Friday, June 11, 2010

Friday Dance Party: The Last Ziegfeld Girl

The Tony Awards are Sunday, and this week's Dance Party celebrates Broadway's charitable nature. Hard to believe, but the highly competitive, highly commercial Great White Way has been, at least partially, responsible for some of the most successful fundraising in the history of any art form. I am talking, of course, of the BC/EFA movement.

If you are an actor, you have heard of this organization, but if not, you may not be aware of this fundraising behemoth. Back in the fall of 1987, Actors Equity Association, the union representing stage actors, formed Equity Fights AIDS, in an attempt to take some action against the plague which was decimating the artistic community in New York and across the globe. Less than 6 months later, the Producers Group formed their own charitable organization called Broadway Cares. Within a few years, the groups had merged, becoming Broadway Cares / Equity Fights AIDS, or BC/EFA.

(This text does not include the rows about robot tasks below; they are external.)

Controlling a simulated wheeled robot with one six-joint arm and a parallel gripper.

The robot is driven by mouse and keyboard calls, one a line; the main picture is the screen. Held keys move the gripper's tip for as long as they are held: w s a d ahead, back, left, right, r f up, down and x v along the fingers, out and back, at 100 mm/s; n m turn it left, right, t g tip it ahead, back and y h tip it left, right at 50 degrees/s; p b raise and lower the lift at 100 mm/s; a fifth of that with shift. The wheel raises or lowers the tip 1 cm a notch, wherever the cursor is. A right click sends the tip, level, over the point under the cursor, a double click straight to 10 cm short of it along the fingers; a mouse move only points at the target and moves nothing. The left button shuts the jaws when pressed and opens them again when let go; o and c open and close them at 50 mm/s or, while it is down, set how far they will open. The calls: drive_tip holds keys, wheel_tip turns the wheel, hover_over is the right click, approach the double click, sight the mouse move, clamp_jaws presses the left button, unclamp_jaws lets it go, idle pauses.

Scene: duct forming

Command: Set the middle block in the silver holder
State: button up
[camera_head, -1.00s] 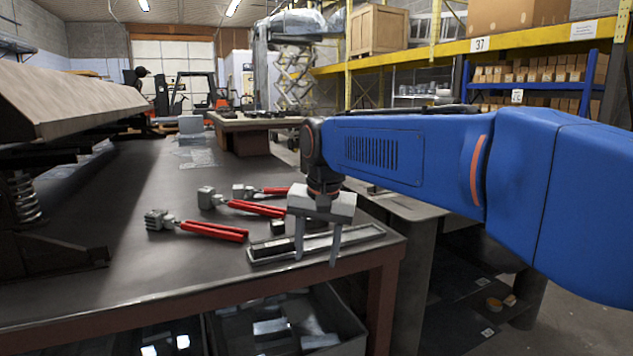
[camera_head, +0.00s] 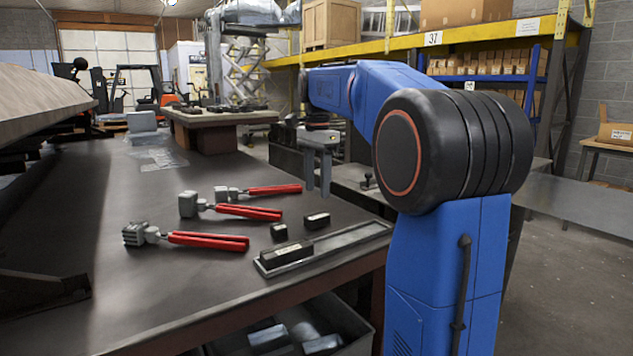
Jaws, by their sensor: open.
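The silver holder (camera_head: 345,240) is a long shallow tray along the table's right edge. A dark block (camera_head: 287,254) lies in its near left end. A second, small dark block (camera_head: 279,231) stands on the table just behind the holder. A third dark block (camera_head: 317,220) lies on the table to the right of that one, also outside the holder. My gripper (camera_head: 318,188) hangs with its fingers pointing down, open and empty, behind and above the third block. The fingers look apart from every block. The right part of the holder is bare.
Several red-handled hand tools (camera_head: 208,240) lie on the table left of the blocks. A grey bin (camera_head: 340,325) with metal pieces stands below the table's front edge. The dark tabletop (camera_head: 130,290) in front of the tools is clear.

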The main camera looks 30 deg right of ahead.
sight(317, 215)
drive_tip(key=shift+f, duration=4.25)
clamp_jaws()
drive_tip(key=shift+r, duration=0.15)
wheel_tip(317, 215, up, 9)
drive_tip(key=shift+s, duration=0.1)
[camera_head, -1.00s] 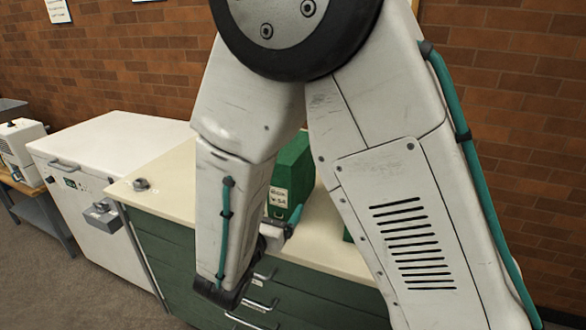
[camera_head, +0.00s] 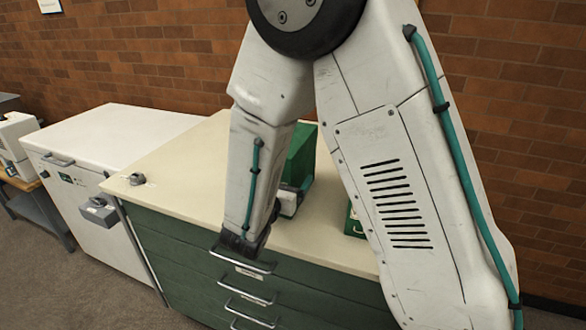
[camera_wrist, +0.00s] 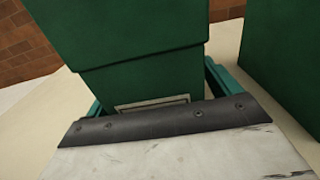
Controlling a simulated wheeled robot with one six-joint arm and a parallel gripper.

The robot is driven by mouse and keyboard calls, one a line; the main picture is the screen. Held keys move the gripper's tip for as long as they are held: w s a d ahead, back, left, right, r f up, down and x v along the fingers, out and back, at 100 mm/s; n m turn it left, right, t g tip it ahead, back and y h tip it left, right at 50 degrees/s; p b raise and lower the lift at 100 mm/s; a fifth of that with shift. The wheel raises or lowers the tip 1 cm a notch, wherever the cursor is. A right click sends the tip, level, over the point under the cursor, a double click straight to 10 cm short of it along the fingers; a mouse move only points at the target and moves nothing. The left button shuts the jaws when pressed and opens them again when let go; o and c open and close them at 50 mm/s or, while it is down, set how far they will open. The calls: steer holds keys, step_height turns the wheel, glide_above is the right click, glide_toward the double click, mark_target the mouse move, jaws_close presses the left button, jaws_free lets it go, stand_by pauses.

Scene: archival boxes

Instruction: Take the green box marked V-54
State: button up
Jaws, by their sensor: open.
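A green box (camera_head: 302,152) stands on the cabinet top, partly hidden behind my forearm. It fills the upper middle of the wrist view (camera_wrist: 120,30), with a lid wider than its body. The lower edge of its front shows a pale label frame (camera_wrist: 150,104); the writing is hidden behind the gripper body. My gripper (camera_wrist: 158,88) is open, with one teal finger at each side of the box's lower body. I cannot tell whether the fingers touch it. In the head view my gripper (camera_head: 299,190) is at the front of this box.
Another green box (camera_wrist: 287,60) stands close on the right; in the head view it is mostly behind my arm (camera_head: 354,222). The cream cabinet top (camera_head: 185,165) is mostly clear on the left, with a small grey object (camera_head: 136,179). A white chest (camera_head: 85,160) adjoins the cabinet.

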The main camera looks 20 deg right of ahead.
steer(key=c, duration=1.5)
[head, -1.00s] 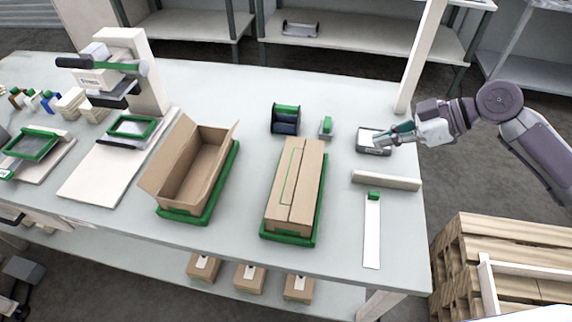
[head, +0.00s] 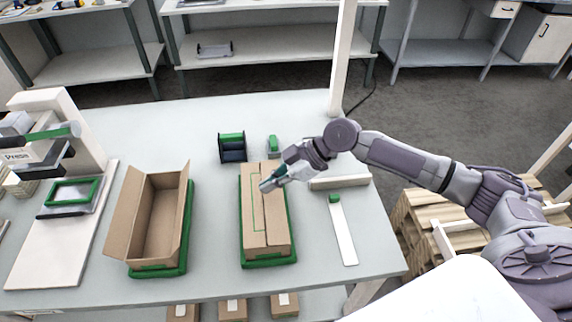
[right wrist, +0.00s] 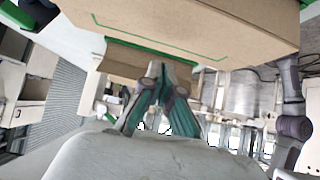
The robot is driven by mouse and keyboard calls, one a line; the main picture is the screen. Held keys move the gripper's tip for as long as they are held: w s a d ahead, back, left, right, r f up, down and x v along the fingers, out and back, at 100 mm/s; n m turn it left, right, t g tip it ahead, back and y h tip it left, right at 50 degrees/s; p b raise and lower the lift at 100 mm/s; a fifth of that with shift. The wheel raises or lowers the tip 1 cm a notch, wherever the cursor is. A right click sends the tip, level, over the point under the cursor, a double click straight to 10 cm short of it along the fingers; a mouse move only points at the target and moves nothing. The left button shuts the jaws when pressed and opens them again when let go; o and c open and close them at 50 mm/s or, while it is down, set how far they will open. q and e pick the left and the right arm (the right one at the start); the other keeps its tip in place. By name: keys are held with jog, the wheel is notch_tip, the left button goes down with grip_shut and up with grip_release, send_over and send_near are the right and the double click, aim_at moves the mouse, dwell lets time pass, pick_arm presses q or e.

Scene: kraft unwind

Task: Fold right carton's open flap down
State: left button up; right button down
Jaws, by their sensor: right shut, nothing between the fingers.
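The right carton (head: 256,232) is a long brown box in a green tray (head: 246,264) on the table. Its two top panels look about flat, with a dark seam between them and a green outline on the left panel. My right gripper (head: 266,184) is over the carton's far right part, fingers pointing left. Its fingers are shut and empty. In the right wrist view the fingertips (right wrist: 160,72) are close to the carton (right wrist: 190,30); I cannot tell whether they touch it. The gripper and arm hide the carton's far right corner. My left gripper is out of view.
The left carton (head: 125,220) stands open in its own green tray (head: 187,225). A dark blue and green holder (head: 232,148) and a small green item (head: 272,146) stand behind the right carton. A white strip (head: 343,235) lies right of it. A press (head: 45,150) stands at left.

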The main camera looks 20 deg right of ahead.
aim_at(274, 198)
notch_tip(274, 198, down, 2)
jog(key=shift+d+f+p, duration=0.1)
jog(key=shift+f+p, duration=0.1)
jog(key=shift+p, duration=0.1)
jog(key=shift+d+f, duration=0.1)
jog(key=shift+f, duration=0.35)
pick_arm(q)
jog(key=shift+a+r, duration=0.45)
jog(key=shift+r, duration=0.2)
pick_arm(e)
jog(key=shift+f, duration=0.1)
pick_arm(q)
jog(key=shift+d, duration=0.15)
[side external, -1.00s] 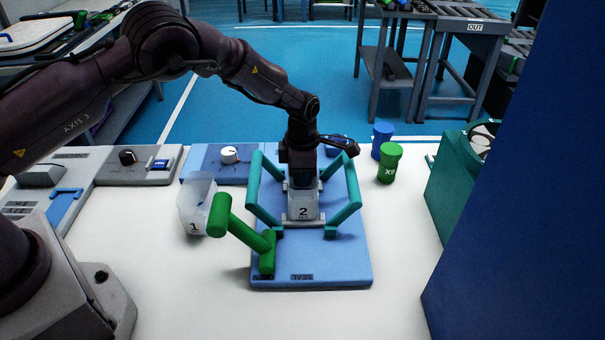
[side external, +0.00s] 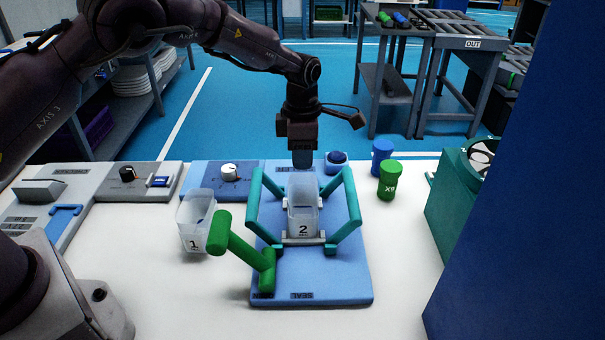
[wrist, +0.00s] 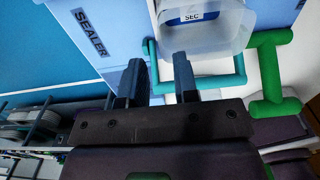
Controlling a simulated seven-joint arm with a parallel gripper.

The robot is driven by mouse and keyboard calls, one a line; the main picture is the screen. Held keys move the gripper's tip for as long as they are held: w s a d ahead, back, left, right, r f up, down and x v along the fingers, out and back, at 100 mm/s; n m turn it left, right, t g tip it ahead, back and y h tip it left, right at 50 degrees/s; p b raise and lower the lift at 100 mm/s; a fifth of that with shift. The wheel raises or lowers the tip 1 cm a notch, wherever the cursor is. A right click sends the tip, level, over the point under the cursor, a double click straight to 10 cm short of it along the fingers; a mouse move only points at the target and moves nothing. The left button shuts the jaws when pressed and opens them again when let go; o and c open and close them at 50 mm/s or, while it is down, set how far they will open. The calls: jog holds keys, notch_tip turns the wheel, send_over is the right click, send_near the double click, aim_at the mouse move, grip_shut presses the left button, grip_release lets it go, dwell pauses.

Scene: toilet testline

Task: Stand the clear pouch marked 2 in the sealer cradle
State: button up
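The clear pouch marked 2 (side external: 303,222) stands upright in the sealer cradle (side external: 288,241), between the teal arms of the blue sealer (side external: 335,282). Something bluish shows inside it. My gripper (side external: 303,165) is above and behind the pouch, apart from it. In the wrist view, my gripper (wrist: 160,72) has its two fingers apart with nothing between them. The pouch (wrist: 218,42) lies beyond the fingertips there, with a label reading SEC inside or on it. The sealer's name plate (wrist: 90,32) shows at upper left.
Another clear pouch marked 1 (side external: 194,222) stands left of the sealer, close to its green handle (side external: 240,250). A blue cup (side external: 382,157) and a green cup (side external: 390,181) stand right. A teal machine (side external: 465,195) and a blue panel (side external: 520,180) bound the right side.

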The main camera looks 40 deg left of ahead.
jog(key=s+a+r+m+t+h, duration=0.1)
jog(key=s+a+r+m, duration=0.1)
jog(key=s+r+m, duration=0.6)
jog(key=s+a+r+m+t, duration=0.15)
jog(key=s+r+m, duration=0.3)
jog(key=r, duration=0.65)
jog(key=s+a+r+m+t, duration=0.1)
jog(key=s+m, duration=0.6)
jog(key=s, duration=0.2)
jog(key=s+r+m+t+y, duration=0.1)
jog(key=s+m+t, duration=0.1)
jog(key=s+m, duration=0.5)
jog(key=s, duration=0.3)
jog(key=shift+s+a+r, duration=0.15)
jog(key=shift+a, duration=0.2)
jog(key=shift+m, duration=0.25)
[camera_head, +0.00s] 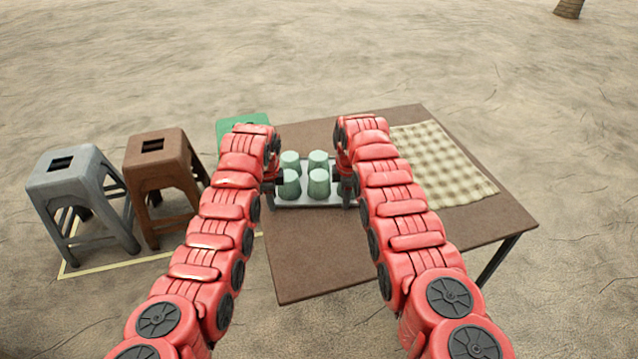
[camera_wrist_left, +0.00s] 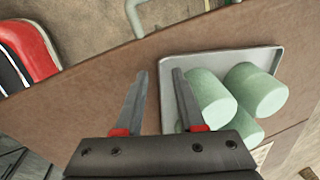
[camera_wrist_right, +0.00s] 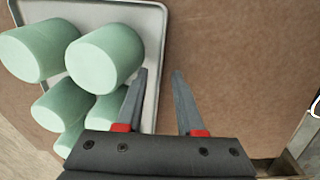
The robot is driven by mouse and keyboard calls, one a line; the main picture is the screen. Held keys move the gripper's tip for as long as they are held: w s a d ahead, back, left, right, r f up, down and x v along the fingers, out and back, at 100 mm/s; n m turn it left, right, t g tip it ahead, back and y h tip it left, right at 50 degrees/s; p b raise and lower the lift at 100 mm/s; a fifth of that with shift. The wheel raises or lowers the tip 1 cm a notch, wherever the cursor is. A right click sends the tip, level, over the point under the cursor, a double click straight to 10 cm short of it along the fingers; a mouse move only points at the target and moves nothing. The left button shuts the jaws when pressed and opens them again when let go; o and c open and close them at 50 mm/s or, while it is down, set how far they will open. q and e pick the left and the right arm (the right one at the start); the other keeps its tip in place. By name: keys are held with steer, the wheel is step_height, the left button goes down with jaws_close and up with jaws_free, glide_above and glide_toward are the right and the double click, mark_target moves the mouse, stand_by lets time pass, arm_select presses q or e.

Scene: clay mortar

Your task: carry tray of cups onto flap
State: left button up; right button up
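A pale grey tray (camera_head: 306,203) with several pale green cups (camera_head: 319,184) lies on the brown table (camera_head: 320,260). The cups look upside down. My left gripper (camera_head: 270,182) is at the tray's left side and my right gripper (camera_head: 347,186) at its right side. In the left wrist view the open fingers (camera_wrist_left: 154,72) straddle the line of the tray's rim (camera_wrist_left: 164,66). In the right wrist view the open fingers (camera_wrist_right: 160,72) also straddle the rim (camera_wrist_right: 158,40). Neither visibly grips it. I cannot tell which part is the flap.
A checkered cloth (camera_head: 440,165) lies on the table's right part. A grey stool (camera_head: 85,185), a brown stool (camera_head: 160,165) and a green stool (camera_head: 235,125) stand left of the table. The table front is clear.

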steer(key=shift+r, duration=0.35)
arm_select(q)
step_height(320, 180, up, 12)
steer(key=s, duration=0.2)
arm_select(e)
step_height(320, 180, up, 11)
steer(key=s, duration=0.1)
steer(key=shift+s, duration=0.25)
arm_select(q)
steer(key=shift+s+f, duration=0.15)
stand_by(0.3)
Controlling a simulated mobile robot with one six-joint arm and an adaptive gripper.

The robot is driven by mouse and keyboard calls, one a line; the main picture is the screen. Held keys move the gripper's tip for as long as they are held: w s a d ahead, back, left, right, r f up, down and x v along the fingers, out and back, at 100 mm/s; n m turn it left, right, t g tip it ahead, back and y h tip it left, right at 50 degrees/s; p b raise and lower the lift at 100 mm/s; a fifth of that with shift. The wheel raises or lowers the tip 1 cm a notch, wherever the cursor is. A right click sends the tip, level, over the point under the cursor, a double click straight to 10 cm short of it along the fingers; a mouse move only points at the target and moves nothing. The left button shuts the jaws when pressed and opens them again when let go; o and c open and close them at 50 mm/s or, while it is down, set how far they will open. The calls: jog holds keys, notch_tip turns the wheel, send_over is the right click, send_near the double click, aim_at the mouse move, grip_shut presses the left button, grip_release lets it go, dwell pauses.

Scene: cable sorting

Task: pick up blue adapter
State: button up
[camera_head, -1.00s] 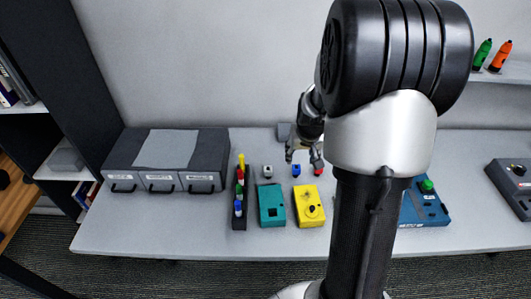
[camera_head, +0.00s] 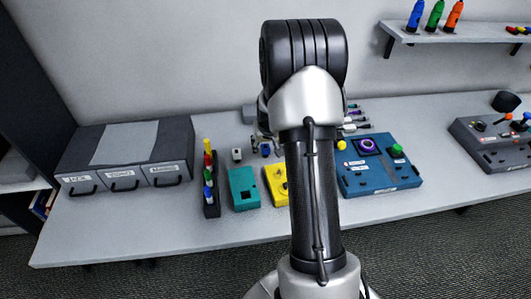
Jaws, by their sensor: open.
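The small blue adapter (camera_head: 265,151) stands on the table, behind the yellow box and just left of my arm. My gripper (camera_head: 264,148) is open, with its fingers low around or just behind the adapter; I cannot tell whether they touch it. My own arm hides much of the gripper and the area to its right. A small white adapter (camera_head: 237,155) stands to the left of the blue one.
A teal box (camera_head: 243,188) and a yellow box (camera_head: 275,184) stand in front of the adapter. A dark rack with coloured pieces (camera_head: 211,192) is left of them, beside grey labelled drawers (camera_head: 120,178). A blue panel (camera_head: 380,178) lies right of my arm.

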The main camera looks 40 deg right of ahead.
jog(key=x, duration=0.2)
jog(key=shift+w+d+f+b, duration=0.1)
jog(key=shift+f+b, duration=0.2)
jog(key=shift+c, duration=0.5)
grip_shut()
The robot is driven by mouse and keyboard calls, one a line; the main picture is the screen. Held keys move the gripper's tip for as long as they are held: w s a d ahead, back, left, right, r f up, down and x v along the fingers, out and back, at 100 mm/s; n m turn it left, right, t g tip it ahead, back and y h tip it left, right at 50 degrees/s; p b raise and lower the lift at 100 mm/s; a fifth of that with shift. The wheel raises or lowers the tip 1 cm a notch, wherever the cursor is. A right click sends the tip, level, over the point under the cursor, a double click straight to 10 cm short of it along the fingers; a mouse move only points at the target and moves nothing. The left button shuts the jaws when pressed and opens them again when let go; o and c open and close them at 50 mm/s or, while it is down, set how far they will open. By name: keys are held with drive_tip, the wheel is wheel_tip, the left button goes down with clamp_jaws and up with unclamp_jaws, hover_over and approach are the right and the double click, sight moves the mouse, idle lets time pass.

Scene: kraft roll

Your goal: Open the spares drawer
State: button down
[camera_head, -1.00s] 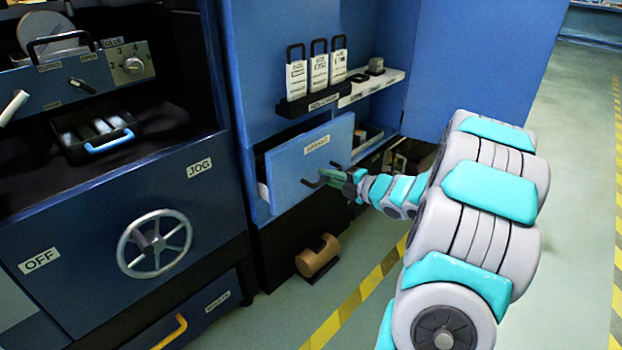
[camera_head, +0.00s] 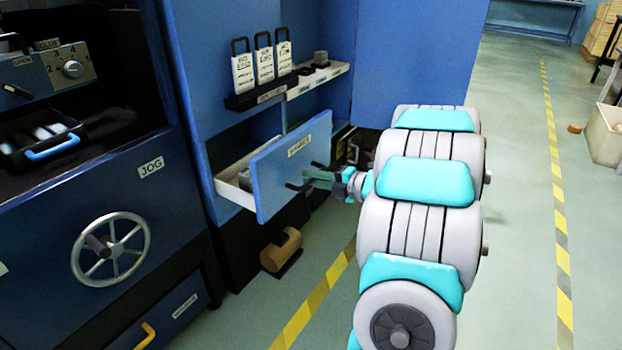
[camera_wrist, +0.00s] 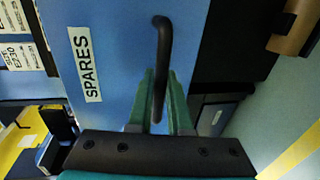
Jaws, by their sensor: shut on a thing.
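The spares drawer (camera_head: 286,170) is a blue-fronted drawer with a white label, pulled part way out of the blue cabinet. Its pale side wall and part of its inside show behind the front. The label reads SPARES in the wrist view (camera_wrist: 84,64). Its dark bar handle (camera_wrist: 162,60) stands out from the front. My gripper (camera_head: 318,178) is at the handle, and in the wrist view its green fingers (camera_wrist: 160,98) are shut around the bar. The drawer's far interior is hidden.
A brown roll (camera_head: 282,250) lies on a dark holder below the drawer. An open blue cabinet door (camera_head: 415,60) stands behind my arm. White tagged holders (camera_head: 263,68) sit on the shelf above. A handwheel (camera_head: 110,248) projects at left.

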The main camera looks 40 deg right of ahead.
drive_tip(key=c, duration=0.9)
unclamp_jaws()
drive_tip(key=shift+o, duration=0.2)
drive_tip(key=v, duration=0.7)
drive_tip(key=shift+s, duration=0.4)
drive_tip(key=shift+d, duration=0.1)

Since 1988, the organization has raised more than 175 million dollars to help the fight against AIDS. Being artists, their fundraising has always consisted of some unusual, some may say bizarre, tactics. Every September, an auction and flea market of Broadway memorabilia is held in Shubert Alley, the walkway connecting 45th and 46th street in the heart of the theatre district.

The auction kicks off 6 weeks of fundraising by Broadway and Off-Broadway theater companies, who make curtain speeches at the conclusion of their performances, asking for donations. The fundraising period culminates in the Gypsy of the Year competition, which allows dancers from various shows to step into the spotlight and strut their stuff in a variety show format.

Various other fundraising events have become part of the New York theatrical landscape. Broadway Bares, invented in 1992, is a burlesque show held every June, during which Broadway dancers (and sometimes, actors) perform strip tease acts sprinkled with Broadway panache; the event has earned well over 5 million dollars. (Before he became a high school teacher in Glee, Matthew Morrison was often an enthusiastic participant:

A smaller, more unique auction is held annually, selling teddy bears dressed in costumes designed by Broadway's biggest designers. Naturally, it's called Broadway Bears.

But the centerpiece of the BC/EFA season is probably the annual Easter Bonnet competition. All the shows currently running on Broadway are invited to create their own Easter Bonnet, and showcase it in a production number during the event. It has become a wildly successful fundraiser, with this year's event netting well over 3 million dollars.

It is the Easter Bonnet Competition which leads to the star of this week's Dance Party:

Doris Eaton Travis


She was one of the first of Broadway's workhorses, the oldest surviving Ziegfeld girl, having performed in his legendary Follies in 1918-20. During that period, she worked with Fanny Brice, Bert Williams, Eddie Cantor, and W.C.Fields. Her New York career continued throughout the next decade, during which she appeared in numerous musicals and plays (including one called The Sap. I really want to read that script), and, in The Hollywood Music Box Revue of 1929, she was the first person to sing a ditty called "Singin' In The Rain."

In 1998, Doris was invited to participate in the 12th annual Easter Bonnet Competition being held at the New Amsterdam theater, where she had first appeared 70 years earlier in The Ziegfeld Follies. At the age of 94, she was a hit, and continued to appear at the fundraiser for the next 12 years. She was the centerpiece of the opening number of the most recent show, in April of this year, as she had been for the dozen previous performances.

The following clip is a medley of her appearances at the BC/EFA Easter Bonnet Competition. She has fun playing with the Cagelles from La Cage Aux Folles, teaching Broadway star Sutton Foster the Black Bottom, and illustrating the "Ballin' the Jack" (another famous number she introduced) for the youngsters in Billy Elliot.

Only a few weeks after appearing at this year's function, the oldest Ziegfeld girl passed away. On May 12, 2010, at exactly 8 PM, the marquee lights of all Broadway theaters were dimmed, in honor of Doris Eaton Travis's death last month, at the age of 106.